# [THE REQUEST]
Whenever a line below holds the word "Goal", copy that line.

# [MATERIAL FOR THIS TASK]
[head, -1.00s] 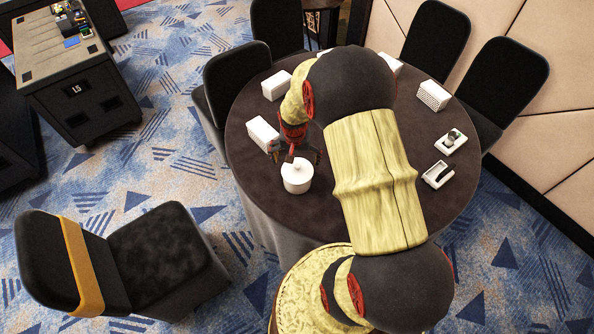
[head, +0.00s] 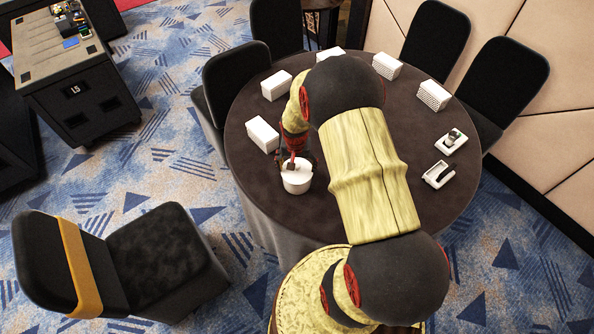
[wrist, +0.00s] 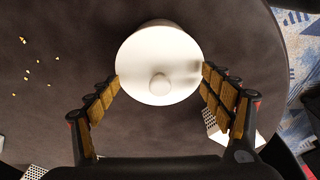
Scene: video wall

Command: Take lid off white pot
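The white pot (head: 297,181) stands on the round dark table near its left front edge. Its white lid (wrist: 158,62) is on it, with a round knob (wrist: 159,84) at the middle of the lid in the wrist view. My gripper (wrist: 160,82) is open, its two fingers spread on either side of the lid and knob. In the head view my gripper (head: 295,165) is right over the pot and hides part of the lid. I cannot tell whether the fingers touch the lid.
Several white boxes (head: 262,135) stand around the far side of the table (head: 300,220). Two small white items (head: 438,174) lie at the right. Small crumbs (wrist: 38,62) lie on the cloth in the wrist view. Black chairs (head: 235,85) surround the table.

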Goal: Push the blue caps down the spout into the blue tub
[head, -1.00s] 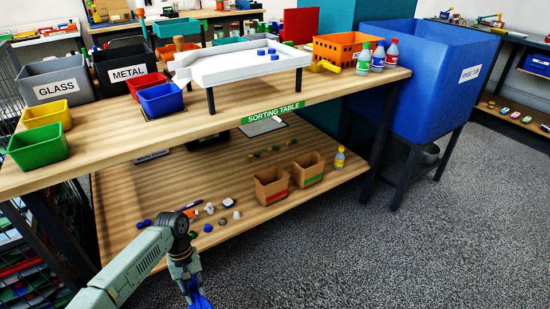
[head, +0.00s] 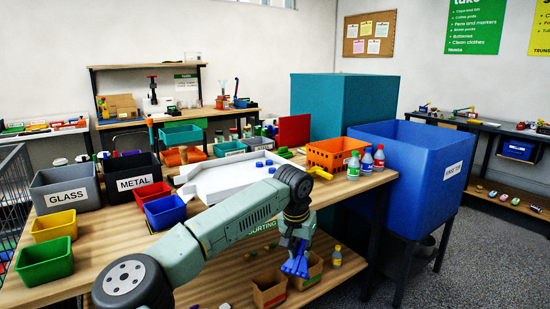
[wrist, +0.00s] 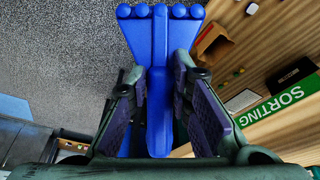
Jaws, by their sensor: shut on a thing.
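My gripper (head: 296,248) is shut on a blue rake-like tool (head: 295,267), which hangs downward in front of the sorting table's front edge. In the wrist view the tool's blue shaft (wrist: 159,115) lies between both fingers, with a wide head of several rounded ends. Several blue caps (head: 259,164) lie on the white tray (head: 225,180) on the table, to the upper left of my gripper. The tray's spout is at its left end. A small blue tub (head: 165,211) stands on the table by that end. My arm hides part of the tray's front.
A red bin (head: 152,194) stands beside the blue tub. Grey GLASS (head: 66,190) and black METAL bins stand at the left. An orange crate (head: 335,152) and bottles (head: 366,160) stand right of the tray. A large blue bin (head: 405,180) is further right.

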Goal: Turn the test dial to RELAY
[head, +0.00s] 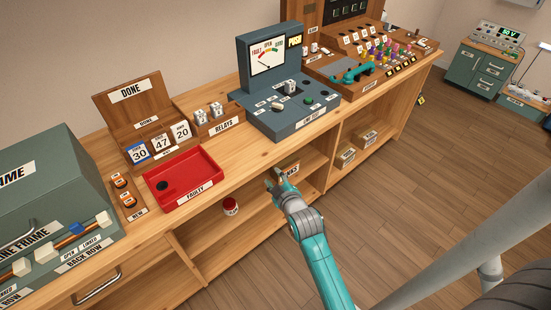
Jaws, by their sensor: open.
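The grey-green line test unit (243,98) stands on the bench, with an upright meter (268,54) behind its sloped panel. A pale knob, which looks like the test dial (278,106), sits on the left of the panel among small labels. The labels are too small to read, so I cannot tell its setting. My gripper (278,179) is open, in front of the bench and below its top, well apart from the knob. Its fingertips are small and partly hidden by the wrist. I see nothing held in it.
A red FAULTY tray (183,182), the RELAYS box (218,121) and the wooden DONE rack (143,113) stand left of the unit. A switchboard with a teal handset (355,73) stands to the right. The bench's front edge (250,143) lies between my gripper and the unit.

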# [TASK ANSWER]
Goal: Push the blue caps down the spout into the blue tub
Goal: Turn the test dial to RELAY

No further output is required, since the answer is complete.